After this we returned, with glee, to Minoo and continued to meet wonderful people and, this time, my beau was there to share in the magic. We then spent three days camping at Lake Balaton, which is a four hour moped drive for him or a two hour train ride + one hour layover for me from Budapest. The cost was about €15/night for the spot, which is a bit pricy as far as campgrounds go, creating tough competition against the warm beds and clean showers of a hostel. The lake was definitely beautiful and worth a visit, though it is pretty massive and there’s not much in between so if you don’t have your own mode of transportation I do suggest you find one because the surrounding areas are worth exploring, far more than we did in our stay.
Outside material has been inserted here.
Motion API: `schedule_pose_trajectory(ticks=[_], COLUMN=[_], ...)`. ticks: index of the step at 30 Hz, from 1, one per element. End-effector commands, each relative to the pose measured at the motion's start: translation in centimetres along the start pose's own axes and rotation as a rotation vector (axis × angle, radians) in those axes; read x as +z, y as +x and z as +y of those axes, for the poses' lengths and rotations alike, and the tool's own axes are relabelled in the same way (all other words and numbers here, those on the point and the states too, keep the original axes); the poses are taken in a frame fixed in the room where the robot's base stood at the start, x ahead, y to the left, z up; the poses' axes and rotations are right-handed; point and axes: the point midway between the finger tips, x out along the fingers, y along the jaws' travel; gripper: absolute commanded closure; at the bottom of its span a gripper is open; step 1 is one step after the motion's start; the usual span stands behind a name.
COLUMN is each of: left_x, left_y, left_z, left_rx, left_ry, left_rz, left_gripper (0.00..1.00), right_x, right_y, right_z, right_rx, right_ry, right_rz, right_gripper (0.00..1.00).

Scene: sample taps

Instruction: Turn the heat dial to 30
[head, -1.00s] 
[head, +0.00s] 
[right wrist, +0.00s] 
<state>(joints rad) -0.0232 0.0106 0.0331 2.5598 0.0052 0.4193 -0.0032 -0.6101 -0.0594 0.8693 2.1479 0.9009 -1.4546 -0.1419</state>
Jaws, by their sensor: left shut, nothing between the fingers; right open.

So that’s actually four different accommodation types in Hungary. Three in Budapest, one in Lake Balaton.

 

The reason I call these all “where not to stay” is because Budapest, to me (others have disagreed) is a beautifully non-touristic city. Yes, it has its tourist parts but its nothing compared to other cities. I do hope that you find this helpful and ask that you not be a tourist to these places. I want the people that read this to experience the beauty that I do when I visited Budapest and that can’t be accomplished if it becomes overrun by careless tourists. Please love this city as I have, visit it, love it, but do not be a tourist in it.